TASK DETAILS — Skip the pictures. Repeat everything else in the records word for word.

Robot state and action records —

--------------------------------

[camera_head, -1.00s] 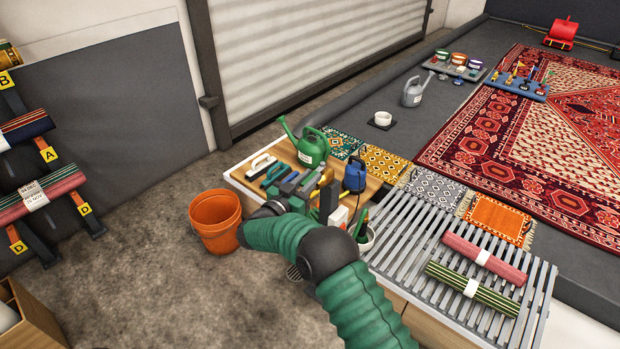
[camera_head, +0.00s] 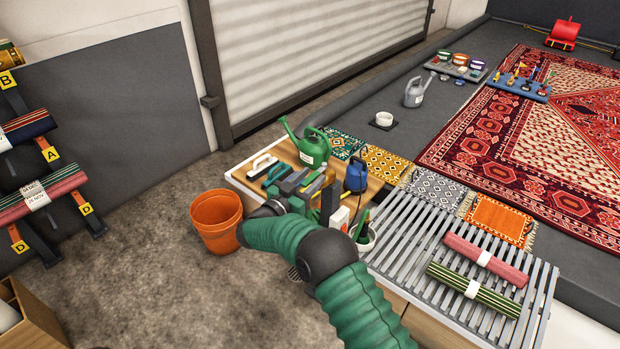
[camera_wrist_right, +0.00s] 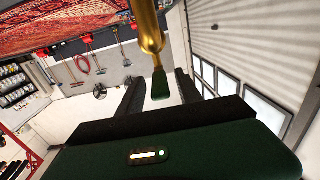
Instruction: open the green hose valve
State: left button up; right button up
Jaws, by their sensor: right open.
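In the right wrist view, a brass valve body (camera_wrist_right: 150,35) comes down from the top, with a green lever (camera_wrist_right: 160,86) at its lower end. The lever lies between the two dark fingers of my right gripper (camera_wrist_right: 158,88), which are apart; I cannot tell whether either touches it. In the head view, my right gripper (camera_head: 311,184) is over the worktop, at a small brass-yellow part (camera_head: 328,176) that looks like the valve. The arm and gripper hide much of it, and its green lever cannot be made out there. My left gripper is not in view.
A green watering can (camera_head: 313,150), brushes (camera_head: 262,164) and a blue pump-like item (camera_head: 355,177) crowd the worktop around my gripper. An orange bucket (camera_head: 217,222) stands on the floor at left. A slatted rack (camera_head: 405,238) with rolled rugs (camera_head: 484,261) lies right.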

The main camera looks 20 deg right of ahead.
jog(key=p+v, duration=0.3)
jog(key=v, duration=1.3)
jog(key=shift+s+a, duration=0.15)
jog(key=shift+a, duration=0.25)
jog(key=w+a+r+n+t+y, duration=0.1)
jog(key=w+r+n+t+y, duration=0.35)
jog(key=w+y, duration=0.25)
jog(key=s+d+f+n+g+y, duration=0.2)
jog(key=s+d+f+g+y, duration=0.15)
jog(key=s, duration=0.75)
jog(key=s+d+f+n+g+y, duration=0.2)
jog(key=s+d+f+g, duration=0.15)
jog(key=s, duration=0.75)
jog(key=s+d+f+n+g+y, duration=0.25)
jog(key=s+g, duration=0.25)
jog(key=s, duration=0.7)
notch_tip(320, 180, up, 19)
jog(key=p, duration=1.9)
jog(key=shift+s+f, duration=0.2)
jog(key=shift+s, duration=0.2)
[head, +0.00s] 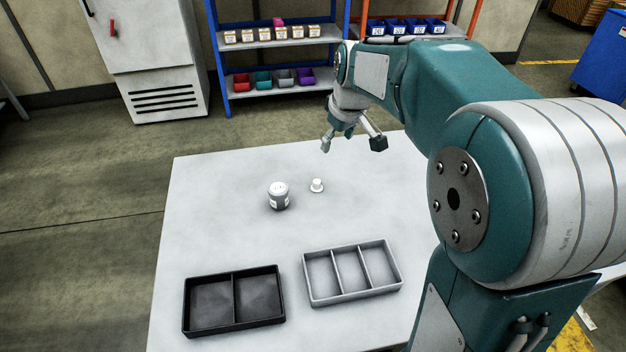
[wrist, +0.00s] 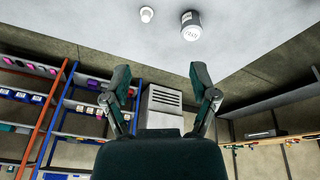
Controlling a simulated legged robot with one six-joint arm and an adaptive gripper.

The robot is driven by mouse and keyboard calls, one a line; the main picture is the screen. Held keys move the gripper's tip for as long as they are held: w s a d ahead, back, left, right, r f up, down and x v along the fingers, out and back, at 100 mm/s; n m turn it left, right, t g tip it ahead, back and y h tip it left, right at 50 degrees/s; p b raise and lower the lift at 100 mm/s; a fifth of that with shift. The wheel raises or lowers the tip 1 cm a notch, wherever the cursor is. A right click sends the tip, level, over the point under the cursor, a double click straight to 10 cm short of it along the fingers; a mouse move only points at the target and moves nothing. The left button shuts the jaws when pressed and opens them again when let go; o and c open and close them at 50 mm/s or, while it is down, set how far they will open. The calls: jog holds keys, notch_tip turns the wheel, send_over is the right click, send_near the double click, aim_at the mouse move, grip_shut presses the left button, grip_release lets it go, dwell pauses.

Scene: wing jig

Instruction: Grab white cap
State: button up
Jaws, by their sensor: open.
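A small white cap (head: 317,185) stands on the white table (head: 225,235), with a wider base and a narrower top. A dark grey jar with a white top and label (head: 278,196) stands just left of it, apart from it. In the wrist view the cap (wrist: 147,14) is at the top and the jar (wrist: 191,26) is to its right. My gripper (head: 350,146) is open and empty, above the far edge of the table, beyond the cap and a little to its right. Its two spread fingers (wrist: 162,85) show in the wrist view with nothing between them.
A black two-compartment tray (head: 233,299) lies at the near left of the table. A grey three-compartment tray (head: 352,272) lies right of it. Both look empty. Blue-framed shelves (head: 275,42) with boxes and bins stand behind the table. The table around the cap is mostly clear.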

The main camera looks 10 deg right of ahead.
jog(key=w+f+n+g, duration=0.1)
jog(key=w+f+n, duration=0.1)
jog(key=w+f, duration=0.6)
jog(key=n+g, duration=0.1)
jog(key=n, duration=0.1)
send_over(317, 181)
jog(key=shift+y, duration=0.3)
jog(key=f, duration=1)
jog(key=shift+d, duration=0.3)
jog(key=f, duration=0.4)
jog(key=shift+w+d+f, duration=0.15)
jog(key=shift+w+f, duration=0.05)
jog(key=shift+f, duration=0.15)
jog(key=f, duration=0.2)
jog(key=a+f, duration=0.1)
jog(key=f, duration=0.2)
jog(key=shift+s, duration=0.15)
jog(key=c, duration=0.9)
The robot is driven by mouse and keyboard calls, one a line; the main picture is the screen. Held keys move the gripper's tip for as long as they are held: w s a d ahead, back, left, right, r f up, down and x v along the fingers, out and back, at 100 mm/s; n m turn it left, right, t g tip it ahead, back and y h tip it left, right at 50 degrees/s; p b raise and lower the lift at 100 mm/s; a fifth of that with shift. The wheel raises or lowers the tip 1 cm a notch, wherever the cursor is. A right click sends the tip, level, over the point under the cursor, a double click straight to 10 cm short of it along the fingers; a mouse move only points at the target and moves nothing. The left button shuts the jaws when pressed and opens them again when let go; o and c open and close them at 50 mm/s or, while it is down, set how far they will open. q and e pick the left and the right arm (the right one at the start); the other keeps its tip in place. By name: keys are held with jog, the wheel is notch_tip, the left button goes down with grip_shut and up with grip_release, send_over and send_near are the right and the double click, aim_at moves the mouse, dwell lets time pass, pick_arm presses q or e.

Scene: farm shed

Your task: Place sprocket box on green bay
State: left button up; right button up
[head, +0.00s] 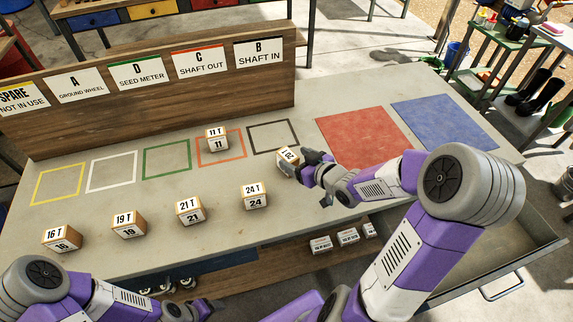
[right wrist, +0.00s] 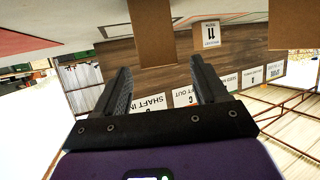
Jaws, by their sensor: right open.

--------------------------------

FINISHED TASK —
[camera_head, -1.00s] 
[camera_head, +0.00s] 
[camera_wrist_right, +0.00s] 
Instruction: open the green hose valve
State: left button up; right button up
Jaws, by their sensor: right open.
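In the right wrist view, a brass valve body (camera_wrist_right: 150,35) comes down from the top, with a green lever (camera_wrist_right: 160,86) at its lower end. The lever lies between the two dark fingers of my right gripper (camera_wrist_right: 158,88), which are apart; I cannot tell whether either touches it. In the head view, my right gripper (camera_head: 311,184) is over the worktop, at a small brass-yellow part (camera_head: 328,176) that looks like the valve. The arm and gripper hide much of it, and its green lever cannot be made out there. My left gripper is not in view.
A green watering can (camera_head: 313,150), brushes (camera_head: 262,164) and a blue pump-like item (camera_head: 355,177) crowd the worktop around my gripper. An orange bucket (camera_head: 217,222) stands on the floor at left. A slatted rack (camera_head: 405,238) with rolled rugs (camera_head: 484,261) lies right.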

The main camera looks 20 deg right of ahead.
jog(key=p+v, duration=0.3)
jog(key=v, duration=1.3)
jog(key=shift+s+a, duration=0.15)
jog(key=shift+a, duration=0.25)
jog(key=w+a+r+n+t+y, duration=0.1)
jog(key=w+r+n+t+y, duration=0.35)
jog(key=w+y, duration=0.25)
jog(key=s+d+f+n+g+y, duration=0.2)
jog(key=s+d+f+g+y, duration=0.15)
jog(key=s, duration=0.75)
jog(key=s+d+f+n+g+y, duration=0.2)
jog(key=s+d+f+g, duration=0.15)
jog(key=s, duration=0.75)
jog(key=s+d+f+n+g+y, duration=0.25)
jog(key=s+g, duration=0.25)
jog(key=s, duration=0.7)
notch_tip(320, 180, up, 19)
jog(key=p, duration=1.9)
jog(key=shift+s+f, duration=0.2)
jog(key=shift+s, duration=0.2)
[head, +0.00s] 
[wrist, +0.00s] 
Controlling a simulated legged robot with one six-joint arm and an adaptive gripper.

The robot is driven by mouse and keyboard calls, one a line; the main picture is the screen. Held keys move the gripper's tip for as long as they are held: w s a d ahead, back, left, right, r f up, down and x v along the fingers, out and back, at 100 mm/s; n m turn it left, right, t g tip it ahead, back and y h tip it left, right at 50 degrees/s; p b raise and lower the lift at 100 mm/s; a fifth of that with shift. The wheel raises or lowers the tip 1 cm a notch, wherever the cursor is. A right click sends the tip, level, over the point under the cursor, a double click straight to 10 cm short of it along the fingers; a mouse move only points at the target and moves nothing. The left button shuts the jaws when pressed and opens them again when let go; o and c open and close them at 50 mm/s or, while it is down, set how far they will open. The calls: jog holds keys, notch_tip turns the wheel, send_over is the right click, send_near the double click, aim_at the mouse move, grip_shut presses the left button, grip_release lets it go, dwell pauses.

Scene: wing jig

Instruction: Grab white cap
State: button up
Jaws, by their sensor: open.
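A small white cap (head: 317,185) stands on the white table (head: 225,235), with a wider base and a narrower top. A dark grey jar with a white top and label (head: 278,196) stands just left of it, apart from it. In the wrist view the cap (wrist: 147,14) is at the top and the jar (wrist: 191,26) is to its right. My gripper (head: 350,146) is open and empty, above the far edge of the table, beyond the cap and a little to its right. Its two spread fingers (wrist: 162,85) show in the wrist view with nothing between them.
A black two-compartment tray (head: 233,299) lies at the near left of the table. A grey three-compartment tray (head: 352,272) lies right of it. Both look empty. Blue-framed shelves (head: 275,42) with boxes and bins stand behind the table. The table around the cap is mostly clear.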

The main camera looks 10 deg right of ahead.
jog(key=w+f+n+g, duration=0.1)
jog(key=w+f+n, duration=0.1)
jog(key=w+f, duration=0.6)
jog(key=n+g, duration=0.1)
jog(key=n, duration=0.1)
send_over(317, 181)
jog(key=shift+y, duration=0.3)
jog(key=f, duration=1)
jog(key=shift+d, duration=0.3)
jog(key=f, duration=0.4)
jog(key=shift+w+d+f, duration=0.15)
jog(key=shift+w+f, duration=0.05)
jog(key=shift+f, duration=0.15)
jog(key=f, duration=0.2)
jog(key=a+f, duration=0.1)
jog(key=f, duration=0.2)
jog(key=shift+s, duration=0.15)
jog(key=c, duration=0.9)
The robot is driven by mouse and keyboard calls, one a line; the main picture is the screen. Held keys move the gripper's tip for as long as they are held: w s a d ahead, back, left, right, r f up, down and x v along the fingers, out and back, at 100 mm/s; n m turn it left, right, t g tip it ahead, back and y h tip it left, right at 50 degrees/s; p b raise and lower the lift at 100 mm/s; a fifth of that with shift. The wheel raises or lowers the tip 1 cm a notch, wherever the cursor is. A right click sends the tip, level, over the point under the cursor, a double click straight to 10 cm short of it along the fingers; a mouse move only points at the target and moves nothing. The left button shuts the jaws when pressed and opens them again when let go; o and c open and close them at 50 mm/s or, while it is down, set how far they will open. q and e pick the left and the right arm (the right one at the start); the other keeps its tip in place. By name: keys are held with jog, the wheel is notch_tip, the left button goes down with grip_shut and up with grip_release, send_over and send_near are the right and the double click, aim_at moves the mouse, dwell lets time pass, pick_arm presses q or e.

Scene: farm shed

Your task: Place sprocket box on green bay
State: left button up; right button up
[head, +0.00s] 
[right wrist, +0.00s] 
Jaws, by their sensor: right open.

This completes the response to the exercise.